In Brief
DOI: 10.1063/1.2409944
Last month, Paul F. Goldsmith stepped down as director of the National Astronomy and Ionosphere Center in Ithaca, New York. Goldsmith, who had served in that post for the past 10 years, plans to continue an affiliation with Cornell University, where he is the James Weeks Professor of Physical Science in the astronomy department.
In November, Steve B. Howell became a research professor in the Institute for Geophysics and Planetary Physics at the University of California, Riverside. He had headed the astrophysics group at the Planetary Science Institute in Tucson, Arizona.
The Canadian Chancellery of Honours has named Bill Buyers asone of the recipients of a Commemorative Medal for the Golden Jubilee of Her Majesty Queen Elizabeth II. Principal research officer with the National Research Council at Chalk River Laboratories, Buyers received the medal last month at a ceremony in Ottawa. The Commemorative Medal, created in 2002 to mark the 50th anniversary of the queen’s accession to the throne, honors those who have made a significant contribution to Canada or have made an achievement abroad that brings credit to Canada.
At a gala dinner in November at the Canadian Museum of Civilization in Gatineau, Quebec, Tito Scaiano was awarded the 2002 Gerhard Herzberg Canada Gold Medal for Science and Engineering in recognition of his work on the interactions of light and molecules. The prize, the highest honor bestowed by the Natural Sciences and Engineering Research Council of Canada, guarantees that Scaiano will receive, over the next five years, Can$250 000 (about $160 000) to supplement his existing research funding of Can$1 million (about $640 000) from NSERC. Aprofessor of chemistry at the University of Ottawa, Scaiano became, in 2000, the university’s first Distinguished University Professor.

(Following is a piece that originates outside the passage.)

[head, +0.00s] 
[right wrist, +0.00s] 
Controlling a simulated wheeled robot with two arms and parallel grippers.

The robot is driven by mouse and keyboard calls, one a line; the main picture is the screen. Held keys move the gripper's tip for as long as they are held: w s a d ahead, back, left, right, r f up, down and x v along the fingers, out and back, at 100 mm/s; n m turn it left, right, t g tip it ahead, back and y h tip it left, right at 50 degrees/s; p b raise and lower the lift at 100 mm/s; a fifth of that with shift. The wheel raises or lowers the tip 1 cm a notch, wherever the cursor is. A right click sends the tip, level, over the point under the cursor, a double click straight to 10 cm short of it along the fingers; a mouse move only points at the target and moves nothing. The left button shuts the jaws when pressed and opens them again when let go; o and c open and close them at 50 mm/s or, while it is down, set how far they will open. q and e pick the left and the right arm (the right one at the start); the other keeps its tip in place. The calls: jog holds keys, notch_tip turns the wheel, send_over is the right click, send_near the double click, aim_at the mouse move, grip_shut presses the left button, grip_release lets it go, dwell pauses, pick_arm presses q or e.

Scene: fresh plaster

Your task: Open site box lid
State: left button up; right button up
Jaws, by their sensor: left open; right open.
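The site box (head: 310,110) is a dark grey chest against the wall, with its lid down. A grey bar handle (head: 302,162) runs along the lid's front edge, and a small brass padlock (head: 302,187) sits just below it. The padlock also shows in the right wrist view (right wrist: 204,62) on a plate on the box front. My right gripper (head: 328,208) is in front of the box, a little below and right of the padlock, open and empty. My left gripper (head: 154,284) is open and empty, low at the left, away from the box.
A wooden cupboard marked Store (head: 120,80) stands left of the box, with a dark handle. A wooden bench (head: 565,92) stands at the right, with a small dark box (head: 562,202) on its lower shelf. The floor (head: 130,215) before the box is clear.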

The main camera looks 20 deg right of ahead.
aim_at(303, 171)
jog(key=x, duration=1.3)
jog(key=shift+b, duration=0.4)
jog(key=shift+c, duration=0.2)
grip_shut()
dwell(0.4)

Henry McDonald joined the University of Tennessee at Chattanooga late last fall as a Distinguished Professor of Computational Engineering and Chair of Excellence in Engineering. He previously served for more than six years as director of NASA’s Ames Research Center at Moffett Field, California.
In November, Thomas Galinski was named head of space science at the German Aerospace Center (DLR) in Bonn. He previously headed satellite communications at DLR.
Humberto Campins joined the University of Central Florida in Orlando last summer as the Provost Research Professor of Physics and Astronomy. He plans to begin a planetary science group in the physics department. He was previously an adjunct faculty member in the Lunar and Planetary Laboratory at the University of Arizona, Tucson, and a program officer at Research Corp in Tucson.
At its fall meeting in Boston last month, the Materials Research Society presented the 2002 Von Hippel Award, its highest honor, to Howard Birnbaum. A director emeritus of the Frederick Seitz Materials Research Laboratory at the University of Illinois at Urbana-Champaign, Birnbaum was cited for his “seminal contributions to our understanding of intrinsic point defects, hydrogen in metals, and grain boundary segregation, especially as these effects relate to mechanical properties.” His work, adds the citation, “has also stimulated, directed, and influenced interdisciplinary research throughout the materials community.” The award includes a $10 000 cash prize.
At the same meeting, the Materials Research Society handed out other awards, including the 2002 MRS Medal to Uzi Landman and Charles M. Lieber. Landman was recognized for his “molecular dynamics simulations elucidating the microscopic behavior of solid and liquid interfacial junctions and atomistic processes of tribology.” Landman is director of Georgia Tech’s Center for Computational Materials Science and is the Regents’ and Institute Professor in the School of Physics. The society acknowledged Lieber for his “controlled synthesis of nanowire and nanotube materials.” Lieber is the Mark Hyman Professor of Chemistry at Harvard University. The 2002 Turnbull Lecturer Award went to Robert Wolfgang Cahn, honorary distinguished research fellow in the department of materials science and metallurgy at the University of Cambridge, UK. He was honored for his “service to the materials science community through writing, editing, mentoring, and fostering of international understanding, as well as for outstanding contributions to the development of physical metallurgy through research on recovery and re-crystallization, rapid solidification, and intermetallic compounds.”
Michael Woolfson, emeritus professor of physics at the University of York in the UK, received the sixth Ewald Prize, which was presented during the International Union of Crystallography Congress held this past August in Geneva, Switzerland. He was honored for his “exceptional contributions in developing the conceptual and theoretical framework of direct methods along with the algorithm design and computer programs for automatic solutions that changed the face of structural science,” according to the award citation. He also was recognized for his “contributions to crystallographic education and international collaboration, which have strengthened the intellectual development of crystallographers worldwide.” The prize included a medal, a certificate, and $30 000.